A joint quantile regression model for multiple longitudinal outcomes

• Published in: Advances in statistical analysis : AStA : a journal of the German Statistical Society Vol. 103; no. 4; pp. 453 - 473
• Main Authors: Kulkarni, Hemant, Biswas, Jayabrata, Das, Kiranmoy
• Format: Journal Article
• Language: English
• Published: Berlin/Heidelberg Springer Berlin Heidelberg 01.12.2019; Springer Nature B.V
• Subjects: Algorithms; Computer simulation; Confidence intervals; Data analysis; Dependence; Econometrics; Economic models; Economics; Finance; Insurance; Management; Mathematics and Statistics; Nutrition; Original Paper; Parameter estimation; Probability Theory and Stochastic Processes; Regression analysis; Regression models; Resampling; Simulation; Skewed distributions; Statistical analysis; Statistics; Statistics for Business; MCMC; Asymmetric Laplace Distribution; Longitudinal data; Quantile regression; EM algorithm
• ISSN: 1863-8171; 1863-818X
• DOI: 10.1007/s10182-018-00339-9

Complexity of longitudinal data lies in the inherent dependence among measurements from same subject over different time points. For multiple longitudinal responses, the problem is challenging due to inter-trait and intra-trait dependence. While linear mixed models are popularly used for analysing such data, appropriate inference on the shape of the population cannot be drawn for non-normal data sets.
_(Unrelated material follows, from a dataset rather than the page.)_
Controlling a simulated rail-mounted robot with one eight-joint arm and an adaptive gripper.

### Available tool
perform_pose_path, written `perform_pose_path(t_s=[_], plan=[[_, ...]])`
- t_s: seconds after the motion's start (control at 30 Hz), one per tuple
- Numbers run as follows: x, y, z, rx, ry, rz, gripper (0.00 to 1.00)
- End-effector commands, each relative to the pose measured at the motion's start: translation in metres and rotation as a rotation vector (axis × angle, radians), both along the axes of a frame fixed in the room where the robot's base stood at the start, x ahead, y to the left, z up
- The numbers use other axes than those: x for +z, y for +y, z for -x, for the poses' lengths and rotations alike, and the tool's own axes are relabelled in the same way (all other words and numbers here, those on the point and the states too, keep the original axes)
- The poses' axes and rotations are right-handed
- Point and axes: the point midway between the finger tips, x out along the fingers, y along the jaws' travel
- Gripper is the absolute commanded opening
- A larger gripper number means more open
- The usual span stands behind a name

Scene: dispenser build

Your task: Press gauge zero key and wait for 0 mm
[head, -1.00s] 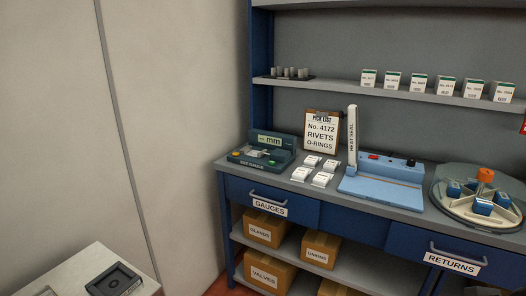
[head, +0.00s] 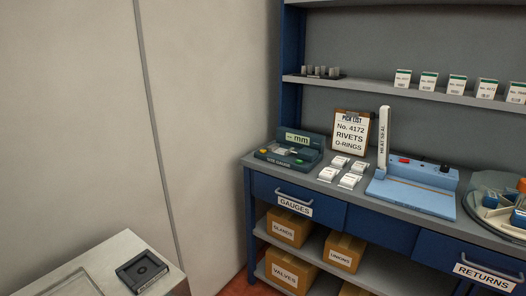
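The gauge (head: 291,150) is a dark green unit at the left end of the blue workbench's top. Its display (head: 297,138) shows "mm"; any digits before it are too small to read. A yellow-orange key (head: 264,152) sits at the left of its front and a green key (head: 299,161) at the right. I cannot tell from their faces which is the zero key. My gripper is not in view.
White packets (head: 341,161) lie right of the gauge, before a pick list clipboard (head: 352,133). A blue heat sealer (head: 415,190) and a round divided tray (head: 476,208) stand further right. A pale table (head: 120,250) with a dark square block (head: 142,271) is at lower left.

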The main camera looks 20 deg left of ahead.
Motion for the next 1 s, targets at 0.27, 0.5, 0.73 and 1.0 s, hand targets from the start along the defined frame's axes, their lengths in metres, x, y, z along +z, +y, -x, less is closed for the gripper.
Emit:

We propose a linear mixed model for joint quantile regression of multiple longitudinal responses. We consider an asymmetric Laplace distribution for quantile regression and estimate model parameters by Monte Carlo EM algorithm. Nonparametric bootstrap resampling method is used for estimating confidence intervals of parameter estimates. Through extensive simulation studies, we investigate the operating characteristics of our proposed model and compare the performance to other traditional quantile regression models. We apply proposed model for analysing data from nutrition education programme on hypercholesterolemic children of the USA.